Two things occurred to me. First, I recalled that the man who is thought to be one of the greatest of the founding fathers, the epitome of all the values Tuchman ascribes to them, is Alexander Hamilton. Despite his rationality when it came to the needs of government, he made foolish decisions in his personal life that were disastrous to his career ... and to his very life.

Second, most of the founding fathers were lawyers or at least had training in the English Common Law, as well as experience in legislating as members of town councils or colonial legislatures. They came from a tradition of respect for the law, and when it came to stating their case for independence, they framed their argument in rational terms, eschewing the hate-speech of violent revolution. 

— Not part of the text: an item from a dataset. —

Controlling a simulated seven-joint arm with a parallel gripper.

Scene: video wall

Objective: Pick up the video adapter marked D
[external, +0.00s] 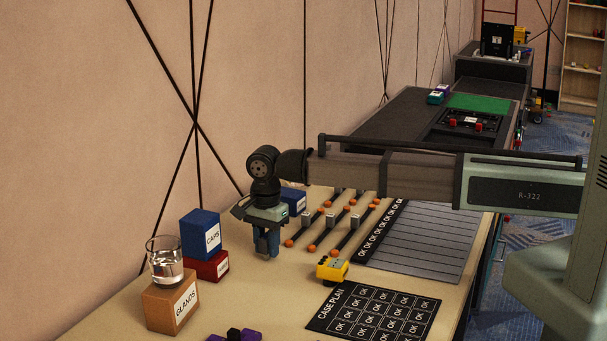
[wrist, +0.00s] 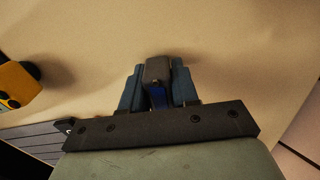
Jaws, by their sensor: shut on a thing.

Once independence was gained, they approached the task of governing with the same lawyerly care, devising a Constitution and Bill of Rights that has lasted ... until now. 

In concluding her first chapter of her book which was published in 1984, Barbara Tuchman warned us about the danger of incompetent governance.

“For two centuries, the American arrangement has always managed to right itself under pressure without discarding the system and trying another after every crisis ... Under accelerating incompetence in America, this may change. Social systems can survive a good deal of folly when circumstances are historically favorable, or when bungling is cushioned by large resources or absorbed by sheer size as in the United States during its period of expansion. Today, when there are no more cushions, folly is less affordable....” [Tuchman, Barbara Wertheim (2011-07-20). The March of Folly (Kindle Locations 442-444). Random House Publishing Group. Kindle Edition.]


Sadly, enough Americans in 2016 voted against their own best interests to empower a foreign country to manipulate our political system so as to cripple the democracy, perhaps irrevocably.